Stefan Vogel has transformed the white cube into a barren landscape. Concrete slabs flatten a path through ten cubic meters of garden soil piled within the exhibition space. Some of the slabs are the result of casts made on site from fresh soil, and contain and conserve photographs – images of personal memories. On the walls: works made of paper and material with fragments of typewriter texts, layers of lines and grids made of thread, in some cases under paraffin or behind glass. Traces and remnants of activity characterise this scenery as a relic of a once cultivated state, reminiscent of petit-bourgeois identity. A vocabulary of symbols representative of Stefan Vogel’s artistic process becomes evident: conserving, casting, inscribing, internalising, transforming and remembering.
In Greek mythology, Mnemosyne, the daughter of Gaia (earth) and Uranus (heaven) represents memory. She is the mother of the nine muses, the tutelary goddesses of science and art. The concepts of remembrance and memory thus combine not only the processes of memory and preservation, but also knowledge, invention, and creative potential. Against the backdrop of the modern separation between reason and creativity, complex associations, which are connected to processes of memory, are all to often simplified. This could also be considered in terms of a fading of the memory of memory since “that which has remained, remains yet fades”, according to the text by Stefan Vogel on the invitation to his first solo exhibition at Jahn und Jahn.

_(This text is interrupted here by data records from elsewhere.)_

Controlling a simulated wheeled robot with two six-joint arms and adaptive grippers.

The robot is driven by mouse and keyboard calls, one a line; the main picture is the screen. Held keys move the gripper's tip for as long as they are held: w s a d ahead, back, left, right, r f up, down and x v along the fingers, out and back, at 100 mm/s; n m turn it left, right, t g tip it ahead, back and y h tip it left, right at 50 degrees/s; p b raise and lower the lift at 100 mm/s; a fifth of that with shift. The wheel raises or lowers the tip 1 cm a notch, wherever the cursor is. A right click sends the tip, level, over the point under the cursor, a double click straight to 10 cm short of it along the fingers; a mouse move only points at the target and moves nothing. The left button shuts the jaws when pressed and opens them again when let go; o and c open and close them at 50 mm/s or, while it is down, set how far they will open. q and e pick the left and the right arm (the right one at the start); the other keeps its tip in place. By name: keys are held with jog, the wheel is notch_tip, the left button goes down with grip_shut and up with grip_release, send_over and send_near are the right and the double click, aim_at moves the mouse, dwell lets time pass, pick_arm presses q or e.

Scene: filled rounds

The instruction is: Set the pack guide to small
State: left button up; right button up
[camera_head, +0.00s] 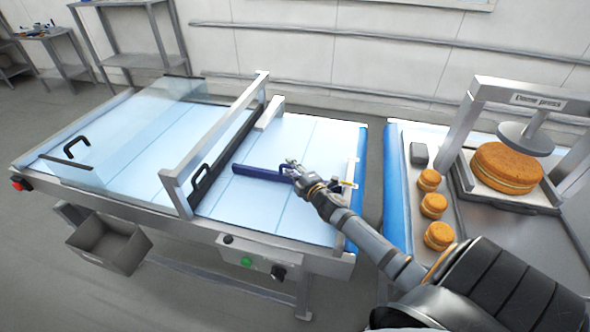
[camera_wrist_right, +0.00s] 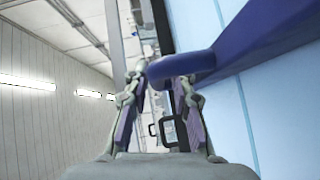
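The pack guide is a dark blue bar (camera_head: 258,173) lying across the light blue belt, right of the metal gate. My right gripper (camera_head: 296,170) is at the bar's right end, with its forearm reaching in from the lower right. In the right wrist view the bar (camera_wrist_right: 265,38) runs along the upper right. Its rounded blue handle (camera_wrist_right: 180,66) lies across the fingertips of the right gripper (camera_wrist_right: 160,85). The fingers stand apart with a clear gap; whether they touch the handle is unclear. No size marking is readable. My left gripper is out of view.
The metal gate (camera_head: 215,150) with a black handle crosses the belt table (camera_head: 300,135). A panel with a green button (camera_head: 246,262) is on its front. At right, several filled rounds (camera_head: 433,205) stand beside a press (camera_head: 530,100) holding a large round (camera_head: 505,168). A grey bin (camera_head: 110,247) hangs lower left.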

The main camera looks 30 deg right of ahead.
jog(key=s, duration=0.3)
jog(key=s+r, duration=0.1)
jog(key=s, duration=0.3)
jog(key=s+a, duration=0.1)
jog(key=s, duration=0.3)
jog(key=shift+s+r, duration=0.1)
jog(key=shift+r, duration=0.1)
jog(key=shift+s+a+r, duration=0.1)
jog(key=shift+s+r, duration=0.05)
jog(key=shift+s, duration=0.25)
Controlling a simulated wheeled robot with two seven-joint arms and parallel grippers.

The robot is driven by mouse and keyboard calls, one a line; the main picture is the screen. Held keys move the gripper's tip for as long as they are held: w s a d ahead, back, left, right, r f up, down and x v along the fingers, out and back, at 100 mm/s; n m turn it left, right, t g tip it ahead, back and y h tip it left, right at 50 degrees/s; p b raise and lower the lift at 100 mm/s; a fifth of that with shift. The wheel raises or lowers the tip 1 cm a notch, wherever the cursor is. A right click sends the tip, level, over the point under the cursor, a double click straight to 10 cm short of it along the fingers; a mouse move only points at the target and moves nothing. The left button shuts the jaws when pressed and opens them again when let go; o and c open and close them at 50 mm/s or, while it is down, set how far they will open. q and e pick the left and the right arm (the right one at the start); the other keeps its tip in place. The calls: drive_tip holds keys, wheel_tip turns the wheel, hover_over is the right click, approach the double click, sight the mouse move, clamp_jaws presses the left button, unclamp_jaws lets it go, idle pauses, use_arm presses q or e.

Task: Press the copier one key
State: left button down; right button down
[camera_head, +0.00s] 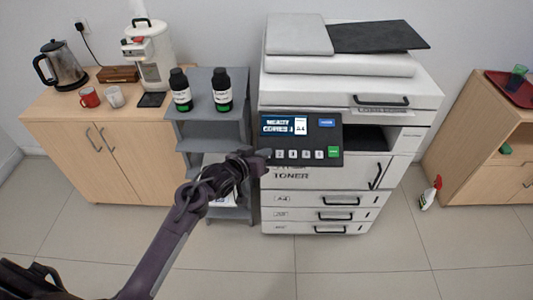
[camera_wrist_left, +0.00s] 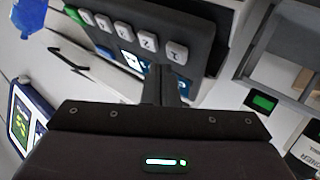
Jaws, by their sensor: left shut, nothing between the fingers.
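The copier (camera_head: 350,92) stands in the middle of the head view, with a dark control panel (camera_head: 301,133) on its front. The one key (camera_head: 279,154) is the leftmost of the pale number keys, and it also shows in the left wrist view (camera_wrist_left: 177,52). My left gripper (camera_head: 263,154) is at the panel's lower left edge, just left of the one key. In the left wrist view its fingers (camera_wrist_left: 165,84) are shut and empty, with their tips close to the one key. I cannot tell whether they touch it. My right gripper is not in view.
A grey shelf (camera_head: 203,133) with two dark bottles (camera_head: 181,90) stands left of the copier. A wooden cabinet (camera_head: 75,150) bears a kettle (camera_head: 62,66) and mugs. A spray bottle (camera_head: 430,193) stands on the floor at right. The floor in front is clear.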

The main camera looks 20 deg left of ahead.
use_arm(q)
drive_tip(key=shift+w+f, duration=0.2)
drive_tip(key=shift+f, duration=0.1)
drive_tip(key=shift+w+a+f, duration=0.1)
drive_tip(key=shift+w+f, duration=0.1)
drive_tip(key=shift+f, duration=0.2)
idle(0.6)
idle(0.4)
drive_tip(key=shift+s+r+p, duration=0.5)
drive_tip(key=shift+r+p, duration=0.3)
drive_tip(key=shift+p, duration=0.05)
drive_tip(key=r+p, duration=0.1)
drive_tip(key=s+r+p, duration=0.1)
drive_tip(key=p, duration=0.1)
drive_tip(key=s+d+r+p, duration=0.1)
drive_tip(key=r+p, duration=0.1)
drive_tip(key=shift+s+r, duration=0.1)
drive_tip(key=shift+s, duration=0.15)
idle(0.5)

The intricate relationship between objectivity and subjectivity, almost a whole system of repetitive patterns of behaviour, structures of thought and interpersonal relationships, manifest in Stefan Vogel’s work as a kind of map of topographies and interwoven associations. Everything references everything else, everything is relatable in the most literal sense: you just have to follow the lines. Thus, the utopian-ironic triad in the entrance area, which consists of three photographic works showing the artist’s slightly insolent index finger, a right angle and the corner of a room, could form a metaphor of his worldview.
Stefan Vogel’s material pictures and the means he uses to express himself are movingly direct and original. Nothing is refined; the artist is uninterested in exaggeration. Polaroids, typewriter texts, soil, blistered plaster, sheets, traces of work, cracked glass – hardly anything could be more sincere. Yet in the end, nothing could unsettle us more than the experience that a break with knowledge and security as well as or our own failures leave behind a lasting impression. Perhaps that is also why Stefan Vogel’s cartographic works reveal the attraction of places of longing: because the idea of sealing time is magical, but simply too beautiful to be real.